• _Material provided_

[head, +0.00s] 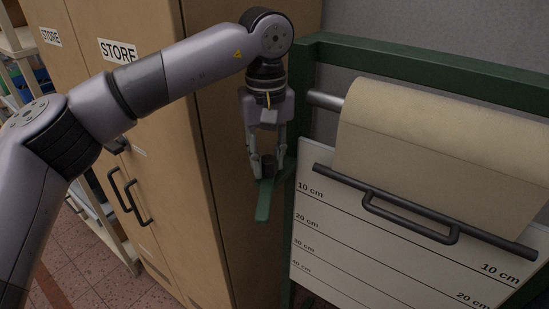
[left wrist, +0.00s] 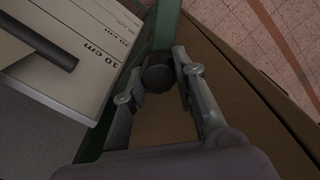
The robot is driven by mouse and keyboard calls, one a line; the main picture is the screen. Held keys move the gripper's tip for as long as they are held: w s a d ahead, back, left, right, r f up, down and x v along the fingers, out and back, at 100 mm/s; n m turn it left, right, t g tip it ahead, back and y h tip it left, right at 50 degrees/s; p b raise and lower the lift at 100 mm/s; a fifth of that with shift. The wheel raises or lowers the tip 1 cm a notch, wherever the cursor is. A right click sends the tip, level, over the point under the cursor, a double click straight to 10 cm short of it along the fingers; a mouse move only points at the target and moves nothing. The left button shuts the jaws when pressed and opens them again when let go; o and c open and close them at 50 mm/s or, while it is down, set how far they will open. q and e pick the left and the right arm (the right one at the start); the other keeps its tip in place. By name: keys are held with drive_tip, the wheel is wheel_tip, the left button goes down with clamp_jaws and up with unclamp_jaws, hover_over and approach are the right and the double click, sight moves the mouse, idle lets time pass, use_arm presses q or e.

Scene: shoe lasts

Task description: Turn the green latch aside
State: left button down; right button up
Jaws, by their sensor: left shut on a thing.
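The green latch (head: 264,202) is a flat bar beside the left post of the green frame in the head view. Its visible end points down and toward the front, in front of the wooden cabinet's side. A dark round knob (head: 268,170) stands on it. My left gripper (head: 267,163) comes from above and is shut on this knob, a finger on each side. In the left wrist view the knob (left wrist: 158,72) sits between the two fingers, and the green latch (left wrist: 167,22) runs past it toward the top. The gripper hides part of the latch. My right gripper is out of view.
The green frame (head: 440,70) carries a roll of brown paper (head: 440,140) and a white board (head: 390,240) with centimetre lines. A dark bar with a handle (head: 410,212) crosses the paper. Wooden cabinets (head: 170,190) marked STORE stand close on the left.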

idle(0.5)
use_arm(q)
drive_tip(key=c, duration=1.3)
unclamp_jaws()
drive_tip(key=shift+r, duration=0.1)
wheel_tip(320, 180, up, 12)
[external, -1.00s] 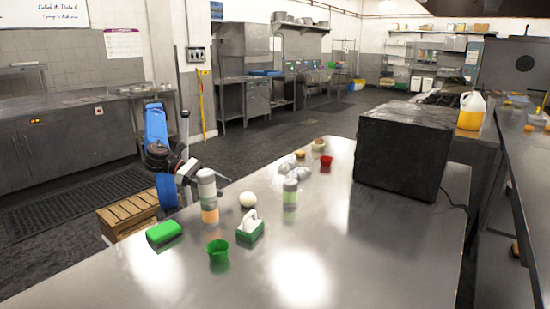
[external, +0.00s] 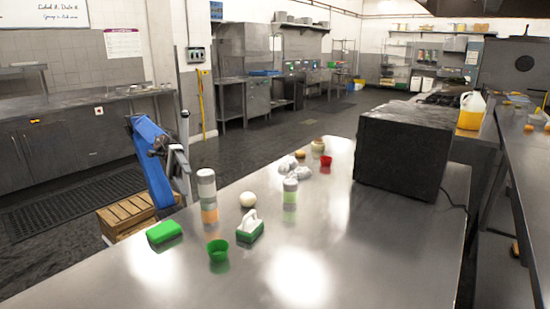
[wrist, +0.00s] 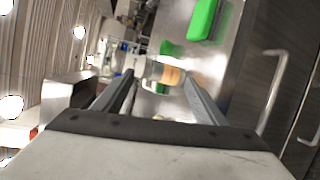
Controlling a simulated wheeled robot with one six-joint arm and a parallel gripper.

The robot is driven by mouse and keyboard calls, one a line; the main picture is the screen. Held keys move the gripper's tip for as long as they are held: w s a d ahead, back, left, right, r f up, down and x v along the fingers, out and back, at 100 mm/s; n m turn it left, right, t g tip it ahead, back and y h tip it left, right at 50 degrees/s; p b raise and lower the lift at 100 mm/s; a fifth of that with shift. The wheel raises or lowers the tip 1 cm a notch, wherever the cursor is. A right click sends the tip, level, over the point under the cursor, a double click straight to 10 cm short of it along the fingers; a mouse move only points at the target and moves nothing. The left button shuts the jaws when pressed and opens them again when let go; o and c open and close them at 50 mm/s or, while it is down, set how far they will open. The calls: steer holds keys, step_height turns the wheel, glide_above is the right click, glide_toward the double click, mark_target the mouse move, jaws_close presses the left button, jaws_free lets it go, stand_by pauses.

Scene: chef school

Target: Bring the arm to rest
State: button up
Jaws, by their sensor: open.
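My arm (external: 152,165) stands at the left end of the steel table, its blue link upright and tilted. My gripper (wrist: 158,78) is open, with its two dark fingers spread apart and nothing held between them. In the external view the gripper end is small and partly merged with the arm beside the table edge. Beyond the fingers in the wrist view is a bottle with an orange band (wrist: 170,75), apart from them. It stands upright on the table in the external view (external: 207,196).
On the steel table (external: 350,240) are a green block (external: 164,232), a green cup (external: 218,250), a green-and-white brush (external: 250,228), a white ball (external: 248,199), a second bottle (external: 290,192) and a red cup (external: 326,160). A black box (external: 402,152) stands farther right. A wooden crate (external: 127,214) is beside the arm.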

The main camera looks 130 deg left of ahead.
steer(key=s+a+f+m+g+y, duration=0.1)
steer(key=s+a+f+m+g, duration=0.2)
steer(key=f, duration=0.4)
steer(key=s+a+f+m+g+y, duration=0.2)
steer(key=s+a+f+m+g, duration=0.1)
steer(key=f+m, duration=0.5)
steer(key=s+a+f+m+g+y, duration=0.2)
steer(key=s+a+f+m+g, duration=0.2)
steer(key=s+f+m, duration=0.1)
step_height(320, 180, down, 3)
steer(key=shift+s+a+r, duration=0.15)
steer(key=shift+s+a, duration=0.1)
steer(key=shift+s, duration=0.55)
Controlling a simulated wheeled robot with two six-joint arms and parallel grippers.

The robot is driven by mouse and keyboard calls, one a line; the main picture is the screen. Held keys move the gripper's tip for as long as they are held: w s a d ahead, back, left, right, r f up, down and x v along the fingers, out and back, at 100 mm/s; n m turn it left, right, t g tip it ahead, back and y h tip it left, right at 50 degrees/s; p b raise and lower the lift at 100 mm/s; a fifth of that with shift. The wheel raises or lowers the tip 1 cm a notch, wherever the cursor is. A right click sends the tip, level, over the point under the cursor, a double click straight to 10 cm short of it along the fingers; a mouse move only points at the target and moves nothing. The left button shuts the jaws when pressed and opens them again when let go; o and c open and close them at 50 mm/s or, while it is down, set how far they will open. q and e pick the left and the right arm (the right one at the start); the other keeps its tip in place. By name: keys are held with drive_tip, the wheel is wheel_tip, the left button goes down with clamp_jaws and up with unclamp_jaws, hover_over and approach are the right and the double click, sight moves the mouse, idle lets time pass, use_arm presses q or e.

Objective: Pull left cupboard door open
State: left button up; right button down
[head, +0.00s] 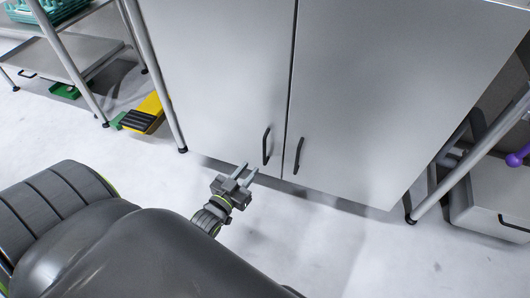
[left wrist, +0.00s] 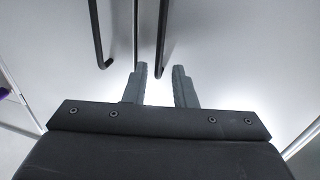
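The left cupboard door (head: 220,75) is a flat light-grey panel and stands shut, flush beside the right door (head: 380,90). Its dark bar handle (head: 266,146) sits low, near the seam between the doors. My left gripper (head: 248,169) is open and empty, just below and left of this handle. In the left wrist view, the fingers (left wrist: 160,70) are apart, and the lower end of the left door's handle (left wrist: 164,40) shows beyond and between the fingertips. They do not appear to touch it. My right gripper is not in view.
The right door's handle (head: 298,155) is close beside the left one. A metal rack (head: 150,75) stands left of the cupboard, with a yellow and black item (head: 146,113) on the floor. A drawer unit (head: 495,205) is at the right. White floor before the doors is clear.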

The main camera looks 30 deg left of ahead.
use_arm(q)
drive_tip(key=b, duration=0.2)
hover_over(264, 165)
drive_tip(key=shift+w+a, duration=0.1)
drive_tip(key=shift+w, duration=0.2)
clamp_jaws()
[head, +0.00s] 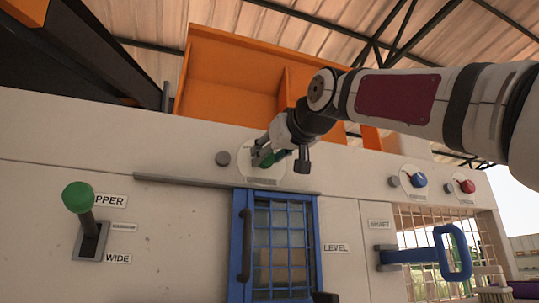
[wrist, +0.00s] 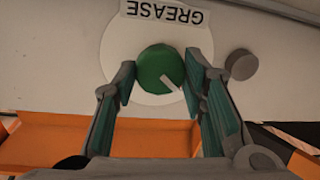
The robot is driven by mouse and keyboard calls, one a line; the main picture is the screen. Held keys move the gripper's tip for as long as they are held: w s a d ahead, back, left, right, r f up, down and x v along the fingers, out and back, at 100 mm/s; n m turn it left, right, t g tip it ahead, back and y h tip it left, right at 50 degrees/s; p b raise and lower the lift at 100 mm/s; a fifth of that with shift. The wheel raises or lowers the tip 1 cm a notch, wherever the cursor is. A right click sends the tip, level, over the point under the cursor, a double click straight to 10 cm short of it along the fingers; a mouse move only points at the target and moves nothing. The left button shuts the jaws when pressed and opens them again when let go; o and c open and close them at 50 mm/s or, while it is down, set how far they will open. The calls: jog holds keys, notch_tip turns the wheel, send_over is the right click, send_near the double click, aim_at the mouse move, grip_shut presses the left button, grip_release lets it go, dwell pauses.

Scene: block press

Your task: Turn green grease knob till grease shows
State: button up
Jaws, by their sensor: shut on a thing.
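The green grease knob (wrist: 157,69) sits on a round white plate (wrist: 112,45) under a label reading GREASE, upside down in the wrist view. A white pointer mark on the knob points to the lower right there. My gripper (wrist: 160,80) is shut on the knob, one finger on each side. In the head view my gripper (head: 266,156) reaches the panel above the blue door, and the knob (head: 278,156) is partly hidden by the fingers. A round grey stub (wrist: 242,65) beside the plate looks plain grey; it also shows in the head view (head: 223,158).
A blue barred door (head: 283,240) lies below the knob. A green-balled lever (head: 77,197) stands at left. A blue handle (head: 453,253), a blue knob (head: 419,180) and a red knob (head: 467,186) are at right. An orange hopper (head: 230,75) rises behind the panel.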

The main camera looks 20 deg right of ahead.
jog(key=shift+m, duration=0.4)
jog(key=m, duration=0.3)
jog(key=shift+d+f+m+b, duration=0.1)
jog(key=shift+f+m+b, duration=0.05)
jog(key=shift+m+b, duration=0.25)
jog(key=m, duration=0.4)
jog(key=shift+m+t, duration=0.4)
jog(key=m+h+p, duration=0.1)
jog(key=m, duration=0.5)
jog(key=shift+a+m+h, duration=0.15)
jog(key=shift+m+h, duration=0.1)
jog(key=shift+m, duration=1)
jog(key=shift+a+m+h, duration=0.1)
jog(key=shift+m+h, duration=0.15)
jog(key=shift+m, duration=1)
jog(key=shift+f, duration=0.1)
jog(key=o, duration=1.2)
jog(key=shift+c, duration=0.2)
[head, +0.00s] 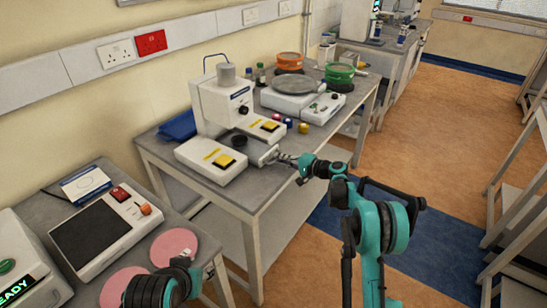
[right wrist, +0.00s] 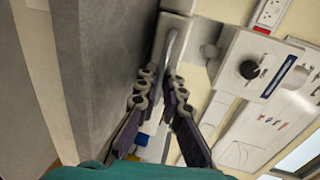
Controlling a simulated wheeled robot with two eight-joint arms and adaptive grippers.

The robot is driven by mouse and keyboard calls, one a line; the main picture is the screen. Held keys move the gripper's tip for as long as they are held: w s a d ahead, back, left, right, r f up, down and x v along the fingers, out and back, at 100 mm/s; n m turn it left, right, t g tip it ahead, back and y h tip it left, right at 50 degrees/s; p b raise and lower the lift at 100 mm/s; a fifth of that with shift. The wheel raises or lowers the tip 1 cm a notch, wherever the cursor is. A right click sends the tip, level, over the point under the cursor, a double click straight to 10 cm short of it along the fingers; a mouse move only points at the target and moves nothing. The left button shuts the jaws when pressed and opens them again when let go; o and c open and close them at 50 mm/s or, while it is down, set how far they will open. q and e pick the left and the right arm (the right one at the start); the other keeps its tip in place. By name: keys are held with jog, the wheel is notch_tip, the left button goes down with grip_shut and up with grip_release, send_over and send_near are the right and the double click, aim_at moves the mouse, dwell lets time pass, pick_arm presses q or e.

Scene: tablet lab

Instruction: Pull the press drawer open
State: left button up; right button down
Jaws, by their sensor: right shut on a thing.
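The white press (head: 212,105) stands on the grey bench, with a column, a dark knob and yellow-marked base parts. Its drawer (head: 262,153) shows at the front between the base parts; how far out it is, I cannot tell. My right gripper (head: 284,158) is at the drawer front. In the right wrist view its fingers (right wrist: 163,88) are closed around the pale bar of the drawer handle (right wrist: 175,48). The fingertips partly hide the handle. Part of my left arm shows at the lower left of the head view; its jaws cannot be made out.
The grey bench (head: 257,188) has its front edge just below the right gripper. A balance (head: 300,100), small coloured pots (head: 303,127) and orange and green containers stand to the right. A nearer table with pink discs (head: 174,247) is at left. Open floor lies right.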

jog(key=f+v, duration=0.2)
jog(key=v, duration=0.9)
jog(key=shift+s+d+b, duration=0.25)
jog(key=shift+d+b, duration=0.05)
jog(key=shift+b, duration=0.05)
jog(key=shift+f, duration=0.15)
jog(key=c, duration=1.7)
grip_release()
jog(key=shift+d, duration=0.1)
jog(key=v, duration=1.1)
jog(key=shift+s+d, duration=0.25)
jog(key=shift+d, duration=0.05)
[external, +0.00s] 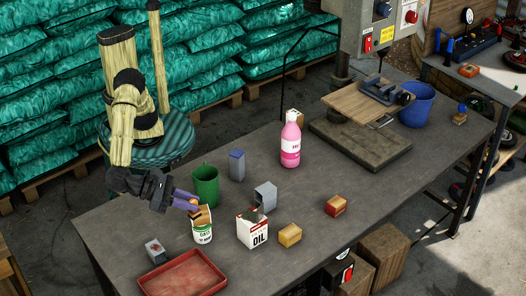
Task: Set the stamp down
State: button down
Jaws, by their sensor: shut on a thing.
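My gripper (190,203) has purple fingers and reaches over the near left part of the workbench (340,240). It is shut on a small brown, wood-coloured thing (202,214), which I take to be the stamp. The fingers hide part of it. It appears right at the top of a white and green labelled can (202,233). I cannot tell whether it touches the can or is held just above or behind it.
Close by stand a green cup (206,187), a white oil can (252,232), a grey box (265,196) and a red tray (185,275). A yellowish block (289,235), red block (336,205) and pink bottle (291,143) stand further right. Bench is clear between the red block and the drill press base.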

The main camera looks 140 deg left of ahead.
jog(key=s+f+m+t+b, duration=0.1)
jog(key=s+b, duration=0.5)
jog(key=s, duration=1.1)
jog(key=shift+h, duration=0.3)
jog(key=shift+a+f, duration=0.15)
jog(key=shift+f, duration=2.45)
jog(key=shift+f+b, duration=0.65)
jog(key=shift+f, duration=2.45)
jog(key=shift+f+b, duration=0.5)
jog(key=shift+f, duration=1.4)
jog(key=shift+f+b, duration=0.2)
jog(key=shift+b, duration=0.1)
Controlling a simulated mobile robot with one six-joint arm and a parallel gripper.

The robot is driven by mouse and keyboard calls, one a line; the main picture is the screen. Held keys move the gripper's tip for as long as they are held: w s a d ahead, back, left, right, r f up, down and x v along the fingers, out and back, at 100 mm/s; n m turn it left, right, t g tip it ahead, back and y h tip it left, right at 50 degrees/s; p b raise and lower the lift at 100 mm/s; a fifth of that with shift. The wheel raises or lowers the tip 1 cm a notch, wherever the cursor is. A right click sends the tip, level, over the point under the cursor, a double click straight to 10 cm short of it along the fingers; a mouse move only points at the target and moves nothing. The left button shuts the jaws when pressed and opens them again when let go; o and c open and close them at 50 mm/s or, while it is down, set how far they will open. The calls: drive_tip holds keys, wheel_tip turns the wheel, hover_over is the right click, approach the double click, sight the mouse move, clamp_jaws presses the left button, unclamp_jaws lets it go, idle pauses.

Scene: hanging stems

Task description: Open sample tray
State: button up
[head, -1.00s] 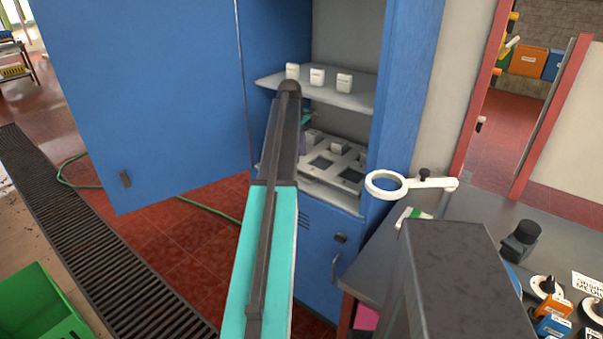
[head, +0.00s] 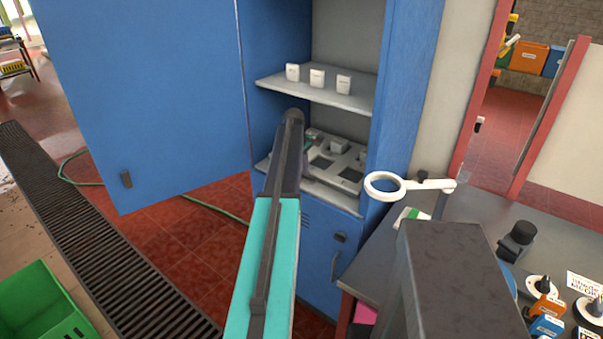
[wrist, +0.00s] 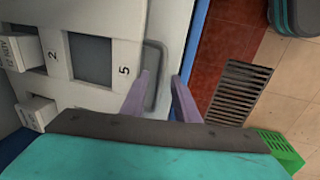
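The pale sample tray (head: 336,168) sits on the lower level of the open blue cabinet, with square recesses and some white blocks in it. In the wrist view, the tray (wrist: 118,92) shows the numbers 2 and 5 and a grey loop handle (wrist: 157,60) on its edge. My gripper (wrist: 160,76) is open, with its two purple fingers apart and the handle's outer bar between their tips as seen from the wrist. I cannot tell whether either finger touches it. In the head view, my arm hides the handle and most of the gripper.
The blue cabinet door (head: 150,100) stands open at left. A shelf (head: 330,95) with three white blocks is above the tray. A ring-shaped magnifier (head: 385,185) and a grey workbench (head: 480,215) are at right. A green crate (head: 40,305) stands at lower left.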

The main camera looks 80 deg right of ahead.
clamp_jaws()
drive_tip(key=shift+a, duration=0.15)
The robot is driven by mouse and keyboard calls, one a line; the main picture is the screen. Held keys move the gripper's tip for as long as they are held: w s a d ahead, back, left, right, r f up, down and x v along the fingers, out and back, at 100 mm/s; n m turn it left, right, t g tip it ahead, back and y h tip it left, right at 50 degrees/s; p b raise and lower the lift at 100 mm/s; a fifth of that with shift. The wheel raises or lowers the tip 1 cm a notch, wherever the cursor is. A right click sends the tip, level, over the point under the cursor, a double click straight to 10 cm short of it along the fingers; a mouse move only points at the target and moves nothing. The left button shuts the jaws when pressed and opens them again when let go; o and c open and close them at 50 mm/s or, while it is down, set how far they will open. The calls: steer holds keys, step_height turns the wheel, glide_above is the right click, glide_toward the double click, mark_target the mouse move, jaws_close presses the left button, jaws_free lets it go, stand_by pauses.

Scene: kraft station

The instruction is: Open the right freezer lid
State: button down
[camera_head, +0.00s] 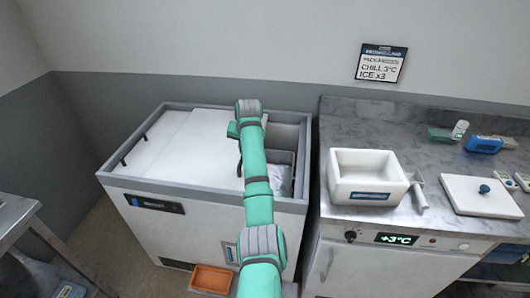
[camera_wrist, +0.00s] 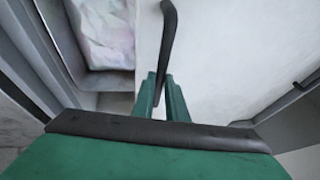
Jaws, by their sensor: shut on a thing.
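The white chest freezer (camera_head: 140,187) has a grey rim and white top lids. The right lid (camera_head: 212,130) lies toward the left, over part of the left lid (camera_head: 160,145), and a gap is open at the freezer's right end. My gripper (camera_wrist: 161,80) is shut on the black lid handle (camera_wrist: 168,30), which also shows as a thin dark bar beside my arm in the head view (camera_head: 240,166). My arm hides the lid's right edge and most of the gripper in the head view.
A pale wrapped bag (camera_wrist: 103,35) lies inside the open right end. A counter with a white box (camera_head: 368,172) stands close on the right. An orange bin (camera_head: 211,279) sits on the floor in front. A metal table (camera_head: 15,215) is at left.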

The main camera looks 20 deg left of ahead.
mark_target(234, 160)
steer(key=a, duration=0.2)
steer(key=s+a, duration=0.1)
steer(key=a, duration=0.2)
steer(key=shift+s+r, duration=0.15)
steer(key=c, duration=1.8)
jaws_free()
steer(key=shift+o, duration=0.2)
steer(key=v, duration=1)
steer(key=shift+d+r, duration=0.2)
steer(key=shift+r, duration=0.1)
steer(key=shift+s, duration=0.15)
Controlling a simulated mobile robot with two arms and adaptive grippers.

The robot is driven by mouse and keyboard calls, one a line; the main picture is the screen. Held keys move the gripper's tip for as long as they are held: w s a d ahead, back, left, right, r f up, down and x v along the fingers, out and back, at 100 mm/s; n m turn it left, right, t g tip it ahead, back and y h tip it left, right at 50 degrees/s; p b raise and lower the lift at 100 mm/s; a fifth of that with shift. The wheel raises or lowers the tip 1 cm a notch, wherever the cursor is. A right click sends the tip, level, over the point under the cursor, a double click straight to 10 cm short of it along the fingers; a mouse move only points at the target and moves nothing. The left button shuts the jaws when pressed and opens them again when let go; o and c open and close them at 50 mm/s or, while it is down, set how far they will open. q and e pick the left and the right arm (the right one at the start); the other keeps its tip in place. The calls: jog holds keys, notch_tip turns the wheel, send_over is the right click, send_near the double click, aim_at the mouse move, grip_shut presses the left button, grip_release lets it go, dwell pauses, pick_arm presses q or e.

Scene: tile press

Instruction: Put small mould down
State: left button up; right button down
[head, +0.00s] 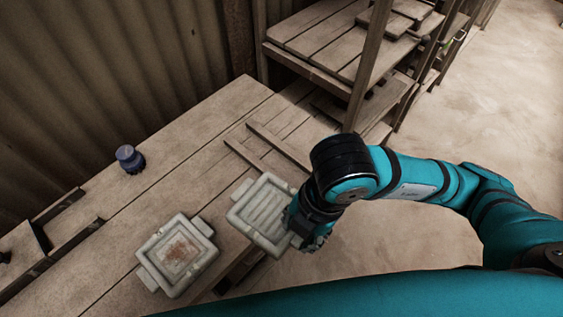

• _Written instruction_
In the entries above, find the line that contains "Scene: kraft station" and the line that contains "[camera_wrist, +0.00s]". Reproduce exactly those two lines and every line between them, but not the pictures.

• _Output of the task_
Scene: kraft station

The instruction is: Open the right freezer lid
State: button down
[camera_head, +0.00s] 
[camera_wrist, +0.00s] 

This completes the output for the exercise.